Even though this was Howard and Shyamalan’s first collaboration I feel this is the score that I hear least about. Doesn’t make sense does it? Even I can’t remember it so I’m giving this a new chance to see if I get some flashbacks and if the music holds up today. ‘Run To The Church’ is familiar, particularly the theme. It’s a minimalistic piano cue for the most part with some subtle strings a bit of woodwind and some vocal. A nice eerie opening cue. I really like that theme, and that’s one of those great things Howard did with Shyamalan’s movies. There was always some theme that grabbed you. ‘De Profundis’ give me an even stronger “aha” feeling. This is something I remember. There’s a secondary theme here and that’s even more memorable to me. The rest of the cue is more about setting the mood.

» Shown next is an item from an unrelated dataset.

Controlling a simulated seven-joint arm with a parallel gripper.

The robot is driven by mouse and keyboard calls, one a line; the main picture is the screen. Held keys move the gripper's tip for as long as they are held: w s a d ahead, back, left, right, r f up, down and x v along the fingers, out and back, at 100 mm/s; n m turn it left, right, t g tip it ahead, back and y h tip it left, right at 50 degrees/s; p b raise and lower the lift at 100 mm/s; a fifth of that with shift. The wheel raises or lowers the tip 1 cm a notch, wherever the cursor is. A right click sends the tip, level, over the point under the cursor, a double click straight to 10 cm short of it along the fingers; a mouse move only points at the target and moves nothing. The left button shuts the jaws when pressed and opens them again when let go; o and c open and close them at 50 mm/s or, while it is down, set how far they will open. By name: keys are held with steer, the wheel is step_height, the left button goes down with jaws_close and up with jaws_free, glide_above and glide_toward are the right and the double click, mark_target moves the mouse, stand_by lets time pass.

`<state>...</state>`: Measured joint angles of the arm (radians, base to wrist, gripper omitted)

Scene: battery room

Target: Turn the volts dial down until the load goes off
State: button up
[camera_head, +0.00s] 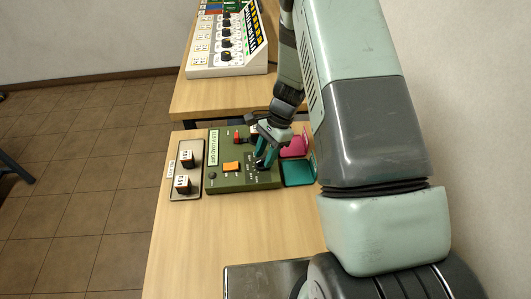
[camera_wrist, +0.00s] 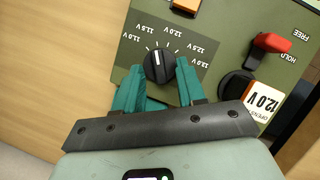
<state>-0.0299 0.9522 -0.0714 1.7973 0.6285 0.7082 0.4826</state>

‘Mind Reading’ is all about the mood as well. A strong woodwind presence in this cue, it has something sad about it. The motif is easily forgettable. With ‘Suicide Ghost’ it is getting sseriously scary for the first time. I remember some very scary moments in this film and this is one of them. This is pure horror scoring from Howard and it’s extremely effective. ‘Malcolm’s Story / Cole’s Secret’ starts off with a beautiful John Barry-ish romantic way, but it gets a bit scary and dramatic. I love that string theme that Howard is giving us in the second part of the cue, then the main theme on piano. Lovely stuff. The scares are not over just yet. ‘Hanging Ghosts’ is horrific at times, but in a great way. The second half starts with an ominous but beautiful motif. ‘Kyra’s Tape’ has a ghostly sound to it, a male choir, very much in sync hums a ghostly theme while a single male voice adds a secondary melody. It ends with the penultimate ‘Malcolm Is Dead’, a cue that opens in a gothic horror fashion. I enjoy it very much and gives us a reprise of some of the themes from the score.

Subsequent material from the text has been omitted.